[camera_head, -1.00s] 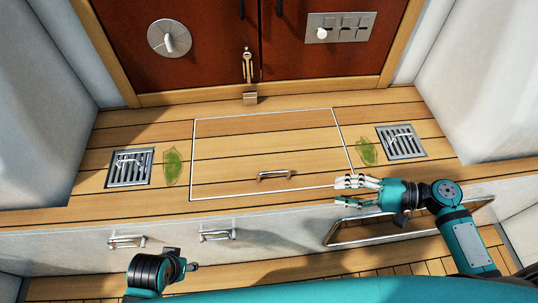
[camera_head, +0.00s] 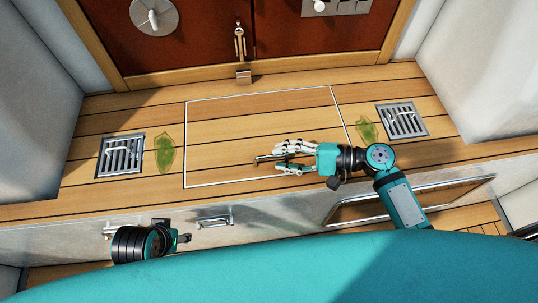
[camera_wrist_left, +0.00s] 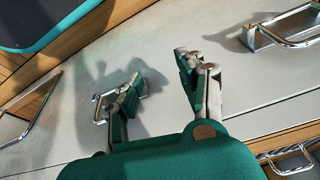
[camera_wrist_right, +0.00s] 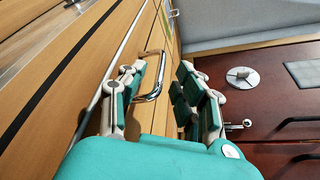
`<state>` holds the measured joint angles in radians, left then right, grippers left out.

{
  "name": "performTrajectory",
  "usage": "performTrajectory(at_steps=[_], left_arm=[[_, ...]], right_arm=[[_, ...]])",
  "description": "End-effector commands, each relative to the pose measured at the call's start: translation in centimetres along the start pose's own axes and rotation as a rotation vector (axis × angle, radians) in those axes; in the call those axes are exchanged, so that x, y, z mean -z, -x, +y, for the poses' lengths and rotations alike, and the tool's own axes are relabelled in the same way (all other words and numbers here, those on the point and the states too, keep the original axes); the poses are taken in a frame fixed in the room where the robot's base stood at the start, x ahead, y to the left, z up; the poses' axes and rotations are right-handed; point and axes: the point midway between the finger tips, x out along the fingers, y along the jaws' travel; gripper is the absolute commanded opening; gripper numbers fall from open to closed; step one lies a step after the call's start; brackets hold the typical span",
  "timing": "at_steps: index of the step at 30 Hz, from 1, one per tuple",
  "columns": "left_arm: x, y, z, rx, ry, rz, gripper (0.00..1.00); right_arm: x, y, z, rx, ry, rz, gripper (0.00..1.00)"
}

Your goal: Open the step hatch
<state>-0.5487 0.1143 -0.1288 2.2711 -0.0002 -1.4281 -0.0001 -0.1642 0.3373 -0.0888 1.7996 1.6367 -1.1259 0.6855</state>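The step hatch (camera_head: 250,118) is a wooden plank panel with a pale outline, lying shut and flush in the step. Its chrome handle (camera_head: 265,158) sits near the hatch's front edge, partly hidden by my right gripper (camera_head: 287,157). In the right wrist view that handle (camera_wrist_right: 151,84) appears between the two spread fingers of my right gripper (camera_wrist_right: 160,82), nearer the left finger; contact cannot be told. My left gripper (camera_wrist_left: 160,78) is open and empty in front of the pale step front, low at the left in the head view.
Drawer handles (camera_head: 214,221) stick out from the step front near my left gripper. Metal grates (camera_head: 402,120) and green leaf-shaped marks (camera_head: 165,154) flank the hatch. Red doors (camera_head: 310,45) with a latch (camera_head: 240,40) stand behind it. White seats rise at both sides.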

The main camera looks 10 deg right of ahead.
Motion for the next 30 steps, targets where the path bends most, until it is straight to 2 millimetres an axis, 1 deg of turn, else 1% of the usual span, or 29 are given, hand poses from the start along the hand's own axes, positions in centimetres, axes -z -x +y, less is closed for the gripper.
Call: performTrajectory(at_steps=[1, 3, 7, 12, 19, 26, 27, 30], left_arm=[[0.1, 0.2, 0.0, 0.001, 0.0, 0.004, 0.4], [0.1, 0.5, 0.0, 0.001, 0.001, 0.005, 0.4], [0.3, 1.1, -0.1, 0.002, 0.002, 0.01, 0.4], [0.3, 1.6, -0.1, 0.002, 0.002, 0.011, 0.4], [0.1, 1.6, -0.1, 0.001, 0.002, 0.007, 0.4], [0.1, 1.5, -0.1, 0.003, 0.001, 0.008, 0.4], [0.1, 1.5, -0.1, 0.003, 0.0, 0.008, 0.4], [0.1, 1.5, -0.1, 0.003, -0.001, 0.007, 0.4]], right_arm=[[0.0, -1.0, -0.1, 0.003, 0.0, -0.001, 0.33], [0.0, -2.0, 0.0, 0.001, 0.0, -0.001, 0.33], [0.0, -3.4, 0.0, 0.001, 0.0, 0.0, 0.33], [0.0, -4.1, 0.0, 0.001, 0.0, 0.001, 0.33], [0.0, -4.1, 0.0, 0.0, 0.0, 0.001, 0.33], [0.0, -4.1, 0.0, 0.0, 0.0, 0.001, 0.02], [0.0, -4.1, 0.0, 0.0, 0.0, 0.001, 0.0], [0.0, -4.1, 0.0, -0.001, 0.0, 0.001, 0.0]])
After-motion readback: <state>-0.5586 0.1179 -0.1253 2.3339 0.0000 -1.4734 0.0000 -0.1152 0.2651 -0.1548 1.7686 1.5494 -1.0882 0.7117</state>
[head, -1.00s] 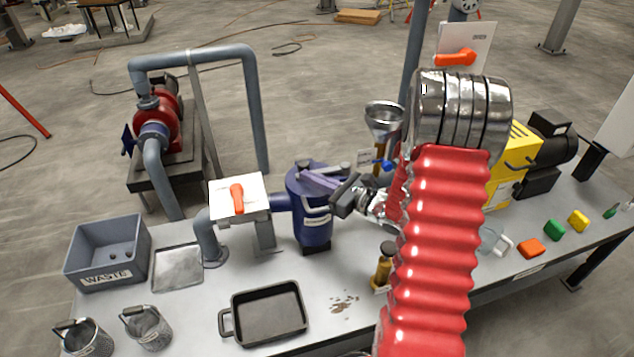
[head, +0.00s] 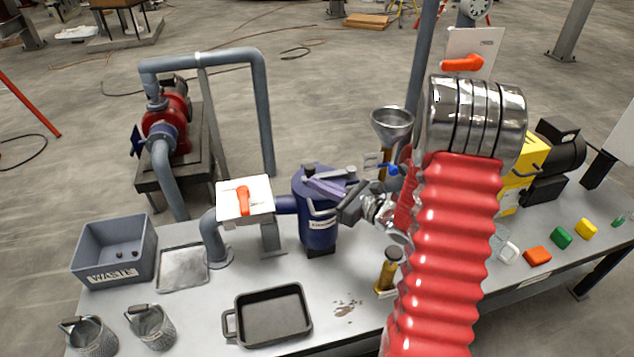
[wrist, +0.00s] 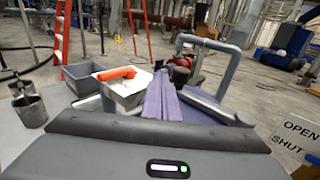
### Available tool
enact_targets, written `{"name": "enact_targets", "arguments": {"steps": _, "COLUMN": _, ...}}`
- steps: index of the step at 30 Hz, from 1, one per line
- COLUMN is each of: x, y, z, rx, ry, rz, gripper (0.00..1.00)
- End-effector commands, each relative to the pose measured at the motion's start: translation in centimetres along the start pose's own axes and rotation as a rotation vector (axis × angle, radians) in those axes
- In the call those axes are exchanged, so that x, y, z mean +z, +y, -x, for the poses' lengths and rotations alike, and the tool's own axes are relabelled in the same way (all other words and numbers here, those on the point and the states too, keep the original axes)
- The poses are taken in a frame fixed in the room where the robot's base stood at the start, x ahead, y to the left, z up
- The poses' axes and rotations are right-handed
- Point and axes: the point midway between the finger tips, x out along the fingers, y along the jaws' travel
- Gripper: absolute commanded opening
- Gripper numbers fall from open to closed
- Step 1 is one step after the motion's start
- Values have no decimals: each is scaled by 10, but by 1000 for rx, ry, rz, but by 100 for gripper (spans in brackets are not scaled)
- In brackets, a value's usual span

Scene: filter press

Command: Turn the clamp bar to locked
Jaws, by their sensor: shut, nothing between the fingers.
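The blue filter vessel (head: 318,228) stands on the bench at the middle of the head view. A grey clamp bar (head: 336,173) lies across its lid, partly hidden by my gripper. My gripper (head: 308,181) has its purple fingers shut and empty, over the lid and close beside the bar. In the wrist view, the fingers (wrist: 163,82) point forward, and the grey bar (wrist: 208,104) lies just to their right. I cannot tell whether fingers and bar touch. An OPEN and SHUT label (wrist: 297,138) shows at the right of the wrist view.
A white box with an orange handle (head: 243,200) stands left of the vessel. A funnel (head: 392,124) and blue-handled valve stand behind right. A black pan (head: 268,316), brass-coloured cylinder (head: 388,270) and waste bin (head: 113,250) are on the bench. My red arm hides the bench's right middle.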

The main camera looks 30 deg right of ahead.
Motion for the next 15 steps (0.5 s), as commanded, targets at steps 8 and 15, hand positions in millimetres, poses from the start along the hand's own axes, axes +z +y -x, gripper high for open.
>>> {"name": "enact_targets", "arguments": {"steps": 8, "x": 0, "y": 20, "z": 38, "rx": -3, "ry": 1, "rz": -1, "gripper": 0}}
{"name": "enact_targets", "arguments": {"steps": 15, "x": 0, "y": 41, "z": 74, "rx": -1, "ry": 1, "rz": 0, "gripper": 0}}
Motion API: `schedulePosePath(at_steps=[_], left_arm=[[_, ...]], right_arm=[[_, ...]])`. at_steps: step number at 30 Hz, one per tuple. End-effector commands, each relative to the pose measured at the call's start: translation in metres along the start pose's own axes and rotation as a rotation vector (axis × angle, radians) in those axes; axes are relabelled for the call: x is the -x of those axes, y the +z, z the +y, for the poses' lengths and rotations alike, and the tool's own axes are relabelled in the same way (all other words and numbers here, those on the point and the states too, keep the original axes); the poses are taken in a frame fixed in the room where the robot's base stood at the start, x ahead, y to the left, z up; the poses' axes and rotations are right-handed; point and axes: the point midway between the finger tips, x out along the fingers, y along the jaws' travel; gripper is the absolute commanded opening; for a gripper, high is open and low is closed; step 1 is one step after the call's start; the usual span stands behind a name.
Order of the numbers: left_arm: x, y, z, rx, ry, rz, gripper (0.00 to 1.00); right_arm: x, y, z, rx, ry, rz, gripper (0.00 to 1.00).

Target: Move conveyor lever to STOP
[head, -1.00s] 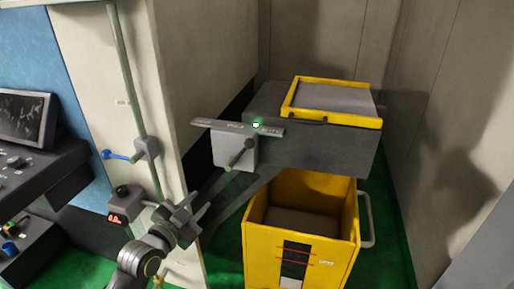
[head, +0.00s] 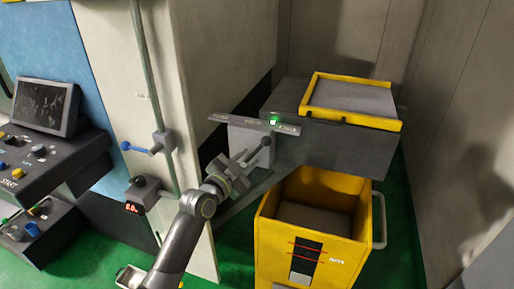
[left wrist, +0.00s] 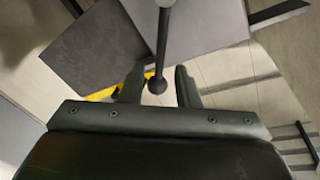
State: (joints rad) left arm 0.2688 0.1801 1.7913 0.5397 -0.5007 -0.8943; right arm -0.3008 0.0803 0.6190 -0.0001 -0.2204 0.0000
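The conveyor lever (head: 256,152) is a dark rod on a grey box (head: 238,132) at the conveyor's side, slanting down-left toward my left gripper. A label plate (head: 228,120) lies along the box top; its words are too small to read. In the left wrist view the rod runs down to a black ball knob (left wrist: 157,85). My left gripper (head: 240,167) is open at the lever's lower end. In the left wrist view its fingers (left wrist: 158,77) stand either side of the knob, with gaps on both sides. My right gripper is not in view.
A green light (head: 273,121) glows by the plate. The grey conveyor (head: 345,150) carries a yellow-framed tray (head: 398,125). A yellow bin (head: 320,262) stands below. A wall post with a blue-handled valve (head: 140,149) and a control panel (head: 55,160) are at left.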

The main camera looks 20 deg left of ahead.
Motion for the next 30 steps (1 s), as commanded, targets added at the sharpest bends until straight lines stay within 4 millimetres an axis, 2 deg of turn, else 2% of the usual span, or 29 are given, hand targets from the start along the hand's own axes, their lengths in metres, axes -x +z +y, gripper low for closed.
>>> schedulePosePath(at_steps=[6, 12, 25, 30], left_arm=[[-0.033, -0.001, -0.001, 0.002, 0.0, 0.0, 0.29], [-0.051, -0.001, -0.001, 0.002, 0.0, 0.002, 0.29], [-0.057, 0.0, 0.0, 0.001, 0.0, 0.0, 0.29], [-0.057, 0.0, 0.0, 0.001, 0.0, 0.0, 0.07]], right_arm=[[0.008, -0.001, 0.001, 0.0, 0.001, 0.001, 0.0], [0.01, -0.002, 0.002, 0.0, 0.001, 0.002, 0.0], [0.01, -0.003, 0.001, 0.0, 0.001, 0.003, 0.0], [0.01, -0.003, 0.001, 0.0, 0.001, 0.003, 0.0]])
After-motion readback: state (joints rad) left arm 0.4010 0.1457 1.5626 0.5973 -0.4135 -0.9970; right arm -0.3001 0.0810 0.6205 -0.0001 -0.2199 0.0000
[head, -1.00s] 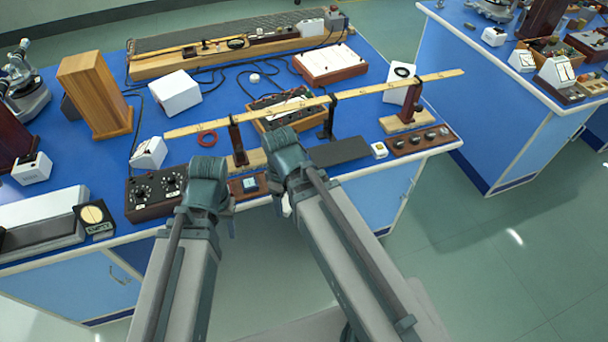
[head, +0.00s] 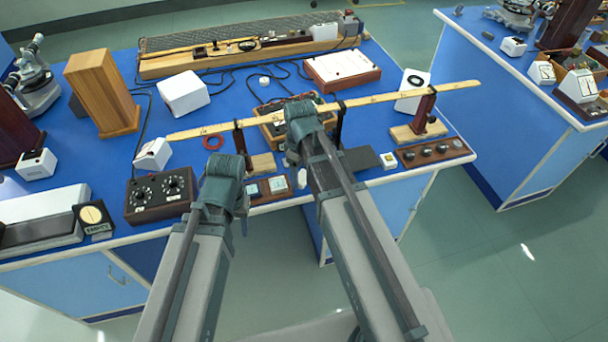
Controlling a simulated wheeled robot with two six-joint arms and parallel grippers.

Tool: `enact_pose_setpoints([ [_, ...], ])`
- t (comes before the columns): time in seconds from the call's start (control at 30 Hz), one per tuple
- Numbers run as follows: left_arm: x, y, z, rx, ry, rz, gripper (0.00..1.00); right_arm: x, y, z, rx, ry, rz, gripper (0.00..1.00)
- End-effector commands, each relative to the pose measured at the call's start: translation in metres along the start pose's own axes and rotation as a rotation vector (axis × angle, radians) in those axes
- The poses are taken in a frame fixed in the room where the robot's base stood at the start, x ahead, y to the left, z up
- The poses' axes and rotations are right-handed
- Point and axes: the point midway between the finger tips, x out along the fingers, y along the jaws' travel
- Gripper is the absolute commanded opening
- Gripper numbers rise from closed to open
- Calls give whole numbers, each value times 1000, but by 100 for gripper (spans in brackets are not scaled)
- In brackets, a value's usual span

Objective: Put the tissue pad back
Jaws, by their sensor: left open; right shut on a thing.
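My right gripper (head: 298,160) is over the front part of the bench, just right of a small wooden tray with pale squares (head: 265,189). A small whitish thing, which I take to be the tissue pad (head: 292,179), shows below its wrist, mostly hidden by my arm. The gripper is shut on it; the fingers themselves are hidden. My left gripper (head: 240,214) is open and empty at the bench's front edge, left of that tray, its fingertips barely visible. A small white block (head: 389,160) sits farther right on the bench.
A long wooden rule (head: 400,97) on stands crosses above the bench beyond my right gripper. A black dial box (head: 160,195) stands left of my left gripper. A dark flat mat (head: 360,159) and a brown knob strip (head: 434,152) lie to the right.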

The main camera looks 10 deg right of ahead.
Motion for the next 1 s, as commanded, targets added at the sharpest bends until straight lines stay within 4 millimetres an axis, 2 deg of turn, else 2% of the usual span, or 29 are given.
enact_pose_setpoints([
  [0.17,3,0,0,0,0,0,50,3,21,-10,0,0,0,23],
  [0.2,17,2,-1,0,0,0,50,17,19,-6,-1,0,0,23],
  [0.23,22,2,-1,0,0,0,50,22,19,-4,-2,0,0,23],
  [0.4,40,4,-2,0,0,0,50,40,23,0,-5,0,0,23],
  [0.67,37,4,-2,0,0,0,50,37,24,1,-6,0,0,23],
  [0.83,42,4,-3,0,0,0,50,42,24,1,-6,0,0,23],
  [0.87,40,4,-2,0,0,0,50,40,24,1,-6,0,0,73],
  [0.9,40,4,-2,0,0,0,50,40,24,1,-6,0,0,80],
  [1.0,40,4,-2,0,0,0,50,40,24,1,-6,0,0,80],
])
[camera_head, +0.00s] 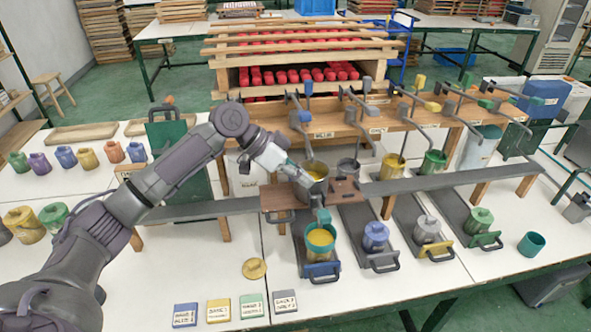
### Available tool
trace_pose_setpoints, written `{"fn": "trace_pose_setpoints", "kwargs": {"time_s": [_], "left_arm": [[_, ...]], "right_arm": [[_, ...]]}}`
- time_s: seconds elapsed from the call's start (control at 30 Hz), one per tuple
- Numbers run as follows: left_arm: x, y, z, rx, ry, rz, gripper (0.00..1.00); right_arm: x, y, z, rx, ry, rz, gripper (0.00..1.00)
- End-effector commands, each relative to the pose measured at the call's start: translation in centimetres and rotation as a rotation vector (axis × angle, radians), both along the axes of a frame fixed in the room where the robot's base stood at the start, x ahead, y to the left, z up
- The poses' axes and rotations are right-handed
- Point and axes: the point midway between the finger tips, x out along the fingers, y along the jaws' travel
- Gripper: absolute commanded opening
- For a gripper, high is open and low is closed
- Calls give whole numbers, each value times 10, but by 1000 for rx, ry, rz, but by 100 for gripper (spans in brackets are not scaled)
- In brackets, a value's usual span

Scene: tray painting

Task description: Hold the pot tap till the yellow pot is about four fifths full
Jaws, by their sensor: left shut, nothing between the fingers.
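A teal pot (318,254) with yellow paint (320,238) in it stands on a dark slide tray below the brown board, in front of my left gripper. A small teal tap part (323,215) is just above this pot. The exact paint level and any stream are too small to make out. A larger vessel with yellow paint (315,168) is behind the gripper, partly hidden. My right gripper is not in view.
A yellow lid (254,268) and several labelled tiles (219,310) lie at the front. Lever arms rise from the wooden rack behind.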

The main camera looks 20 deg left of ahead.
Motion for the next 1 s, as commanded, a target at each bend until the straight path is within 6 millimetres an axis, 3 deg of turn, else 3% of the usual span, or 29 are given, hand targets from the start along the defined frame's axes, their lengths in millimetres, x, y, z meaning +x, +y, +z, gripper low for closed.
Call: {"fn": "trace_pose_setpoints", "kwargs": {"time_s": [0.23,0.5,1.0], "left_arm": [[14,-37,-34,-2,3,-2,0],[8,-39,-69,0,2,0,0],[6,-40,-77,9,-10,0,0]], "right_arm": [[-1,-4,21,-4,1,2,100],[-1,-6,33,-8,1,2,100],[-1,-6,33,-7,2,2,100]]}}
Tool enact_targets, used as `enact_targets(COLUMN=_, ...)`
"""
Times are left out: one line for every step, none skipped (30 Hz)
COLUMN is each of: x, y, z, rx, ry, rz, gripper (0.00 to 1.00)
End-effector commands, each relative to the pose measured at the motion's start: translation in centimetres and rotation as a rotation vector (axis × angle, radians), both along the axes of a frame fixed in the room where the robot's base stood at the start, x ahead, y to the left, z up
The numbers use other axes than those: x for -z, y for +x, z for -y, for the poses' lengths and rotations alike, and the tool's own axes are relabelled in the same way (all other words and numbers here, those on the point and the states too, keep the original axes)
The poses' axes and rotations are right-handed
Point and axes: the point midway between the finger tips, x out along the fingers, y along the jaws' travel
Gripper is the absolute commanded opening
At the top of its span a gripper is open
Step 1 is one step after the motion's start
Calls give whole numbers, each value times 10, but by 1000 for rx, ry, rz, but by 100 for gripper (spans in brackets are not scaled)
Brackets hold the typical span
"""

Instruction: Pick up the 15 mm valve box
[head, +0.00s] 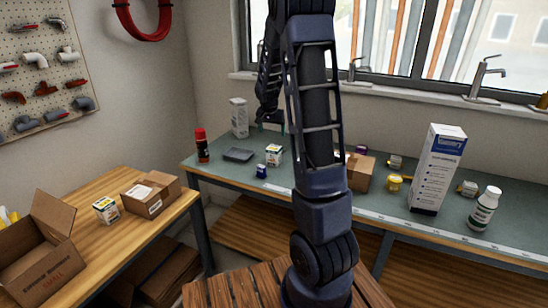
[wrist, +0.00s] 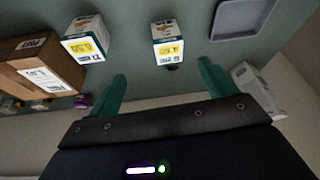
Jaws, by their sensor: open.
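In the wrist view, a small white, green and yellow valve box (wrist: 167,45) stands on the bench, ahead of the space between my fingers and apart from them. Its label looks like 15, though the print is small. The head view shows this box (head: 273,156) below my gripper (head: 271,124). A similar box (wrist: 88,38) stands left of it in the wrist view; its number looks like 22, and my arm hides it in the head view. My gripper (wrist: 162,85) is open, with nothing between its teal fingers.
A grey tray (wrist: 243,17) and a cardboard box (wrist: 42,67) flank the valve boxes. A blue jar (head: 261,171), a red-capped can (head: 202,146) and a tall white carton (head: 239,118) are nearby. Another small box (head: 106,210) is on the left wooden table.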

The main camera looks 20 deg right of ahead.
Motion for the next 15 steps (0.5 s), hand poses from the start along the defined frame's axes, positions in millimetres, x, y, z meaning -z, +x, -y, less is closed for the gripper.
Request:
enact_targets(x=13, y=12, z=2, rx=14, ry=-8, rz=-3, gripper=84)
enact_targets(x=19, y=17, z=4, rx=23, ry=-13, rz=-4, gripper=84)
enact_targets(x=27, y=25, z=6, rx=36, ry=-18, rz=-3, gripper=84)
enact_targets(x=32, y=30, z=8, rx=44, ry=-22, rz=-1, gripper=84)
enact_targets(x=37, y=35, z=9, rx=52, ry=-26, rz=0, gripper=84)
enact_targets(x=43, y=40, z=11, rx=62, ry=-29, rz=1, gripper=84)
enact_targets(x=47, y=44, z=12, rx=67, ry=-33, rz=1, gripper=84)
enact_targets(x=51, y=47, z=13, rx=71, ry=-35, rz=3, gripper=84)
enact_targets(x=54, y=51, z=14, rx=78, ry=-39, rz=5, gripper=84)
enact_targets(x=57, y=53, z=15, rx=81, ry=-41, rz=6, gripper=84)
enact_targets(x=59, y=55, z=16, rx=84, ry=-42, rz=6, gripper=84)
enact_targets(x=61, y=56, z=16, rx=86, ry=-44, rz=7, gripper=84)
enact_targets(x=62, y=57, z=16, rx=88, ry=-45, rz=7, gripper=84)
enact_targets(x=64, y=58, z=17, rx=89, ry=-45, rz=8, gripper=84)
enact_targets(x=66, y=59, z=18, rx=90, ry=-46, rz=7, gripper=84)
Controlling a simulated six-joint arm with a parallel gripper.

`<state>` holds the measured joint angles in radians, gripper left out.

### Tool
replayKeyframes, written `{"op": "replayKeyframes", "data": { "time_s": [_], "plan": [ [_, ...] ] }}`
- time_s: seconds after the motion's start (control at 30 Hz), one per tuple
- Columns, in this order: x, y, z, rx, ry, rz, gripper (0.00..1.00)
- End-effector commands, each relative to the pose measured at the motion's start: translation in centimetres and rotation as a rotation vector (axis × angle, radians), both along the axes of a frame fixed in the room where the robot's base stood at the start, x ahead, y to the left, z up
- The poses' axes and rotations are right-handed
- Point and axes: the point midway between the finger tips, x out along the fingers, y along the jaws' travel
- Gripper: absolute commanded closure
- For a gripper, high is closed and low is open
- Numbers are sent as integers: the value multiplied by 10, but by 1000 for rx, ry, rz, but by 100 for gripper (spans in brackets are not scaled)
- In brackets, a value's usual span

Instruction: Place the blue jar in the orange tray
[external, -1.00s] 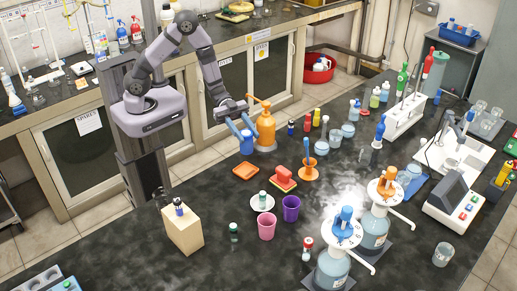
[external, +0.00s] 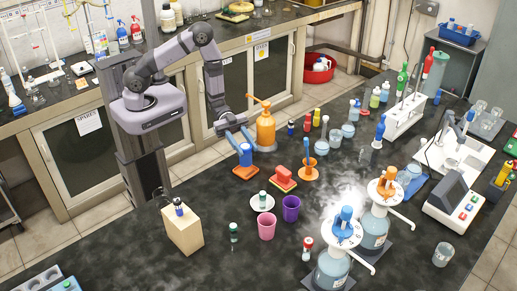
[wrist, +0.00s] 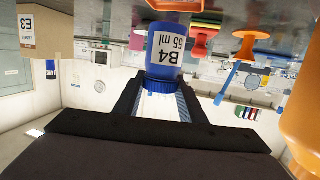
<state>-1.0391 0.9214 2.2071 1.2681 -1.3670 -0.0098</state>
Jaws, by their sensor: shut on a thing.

******

→ **Instructions for the task**: Which lines contain the word "Controlling"? Copy each one.

→ **Complete response**:
Controlling a simulated wheeled robot with two six-joint arms and parallel grippers.
Controlling a simulated six-joint arm with a parallel gripper.

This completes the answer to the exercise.